His articles have appeared in College English, College Composition and Communication, The English Journal, The Maryland Composition Review, Freshman English News, The Journal of Aesthetics and Art Criticism, Notes and Queries, Literature/Film Quarterly, and The Journal of the University Film Association. In addition to Sequence for Academic Writing and Writing Across the Curriculum, Dr. Behrens' other books with Leonard J. Rosen include Writing Papers in College, Reading for College Writers, Theme and Variations: The Impact of Great Ideas, and The Allyn & Bacon Handbook.  He has also authored the historically-oriented The American Experience: A Writer's Sourcebook and the legal casebook for undergraduate writers, Making the Case: An Argument Reader.

Leonard Rosen, after earning a B.A. in English and Education at Trinity College (Hartford), taught high school English in Baltimore City before earning his Ph.D. in Literary Studies, with a focus in composition, at The American University. He went on to teach at Bentley University and in the Expository Writing Program at Harvard University.

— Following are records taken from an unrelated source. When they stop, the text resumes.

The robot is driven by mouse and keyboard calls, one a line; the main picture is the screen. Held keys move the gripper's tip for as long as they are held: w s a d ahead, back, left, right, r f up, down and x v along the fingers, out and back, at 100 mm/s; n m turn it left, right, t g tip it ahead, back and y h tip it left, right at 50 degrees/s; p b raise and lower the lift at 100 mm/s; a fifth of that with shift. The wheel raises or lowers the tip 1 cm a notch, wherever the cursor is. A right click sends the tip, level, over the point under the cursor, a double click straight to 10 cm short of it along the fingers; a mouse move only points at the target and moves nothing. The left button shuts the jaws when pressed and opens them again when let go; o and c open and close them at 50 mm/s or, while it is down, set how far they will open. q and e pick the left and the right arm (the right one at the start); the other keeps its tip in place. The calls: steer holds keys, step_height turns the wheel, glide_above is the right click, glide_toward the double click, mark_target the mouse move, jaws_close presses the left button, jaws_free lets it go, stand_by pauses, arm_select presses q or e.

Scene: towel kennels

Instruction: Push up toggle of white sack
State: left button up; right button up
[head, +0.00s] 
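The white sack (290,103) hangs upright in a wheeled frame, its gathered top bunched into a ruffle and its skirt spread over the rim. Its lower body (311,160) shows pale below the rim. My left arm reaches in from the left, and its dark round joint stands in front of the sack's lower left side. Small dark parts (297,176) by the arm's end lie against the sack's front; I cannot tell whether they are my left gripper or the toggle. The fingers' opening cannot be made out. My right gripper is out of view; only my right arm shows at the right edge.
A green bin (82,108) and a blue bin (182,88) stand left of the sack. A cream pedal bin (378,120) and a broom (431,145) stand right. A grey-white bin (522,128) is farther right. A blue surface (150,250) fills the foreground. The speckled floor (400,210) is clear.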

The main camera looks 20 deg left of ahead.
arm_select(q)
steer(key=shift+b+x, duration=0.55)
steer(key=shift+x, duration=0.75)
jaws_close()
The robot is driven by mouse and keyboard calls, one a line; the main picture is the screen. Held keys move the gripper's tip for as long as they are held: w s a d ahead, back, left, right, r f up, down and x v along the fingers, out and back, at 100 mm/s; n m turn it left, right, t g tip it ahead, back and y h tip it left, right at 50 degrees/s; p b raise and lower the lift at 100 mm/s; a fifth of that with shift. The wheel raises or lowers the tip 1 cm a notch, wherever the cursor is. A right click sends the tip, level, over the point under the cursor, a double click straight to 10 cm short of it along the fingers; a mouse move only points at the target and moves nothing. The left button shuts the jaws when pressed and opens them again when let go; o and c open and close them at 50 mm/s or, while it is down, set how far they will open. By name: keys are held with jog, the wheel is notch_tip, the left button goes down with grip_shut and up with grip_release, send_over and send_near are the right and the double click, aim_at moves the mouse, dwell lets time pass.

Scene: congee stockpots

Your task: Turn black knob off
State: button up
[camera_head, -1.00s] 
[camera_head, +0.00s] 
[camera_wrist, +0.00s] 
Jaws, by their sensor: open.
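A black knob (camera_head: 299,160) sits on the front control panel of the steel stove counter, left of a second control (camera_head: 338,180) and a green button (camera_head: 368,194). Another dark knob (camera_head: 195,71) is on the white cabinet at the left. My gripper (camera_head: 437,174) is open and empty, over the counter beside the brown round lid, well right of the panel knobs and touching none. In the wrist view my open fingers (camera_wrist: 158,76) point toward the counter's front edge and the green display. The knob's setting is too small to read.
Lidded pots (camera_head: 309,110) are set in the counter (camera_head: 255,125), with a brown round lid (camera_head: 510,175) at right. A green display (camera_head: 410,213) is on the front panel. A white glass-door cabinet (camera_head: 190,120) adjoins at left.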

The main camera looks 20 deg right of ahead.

In addition to best-selling textbooks co-authored with Laurence Behrens, most notably Writing and Reading Across the Curriculum and Sequence for Academic Writing, he has written (and read) commentaries for Boston's NPR station and written numerous op-eds published in the Boston Globe, Chronicle of Higher Education, and elsewhere. He is also an award-winning novelist, the author of All Cry Chaos (translated into ten languages) and The Tenth Witness.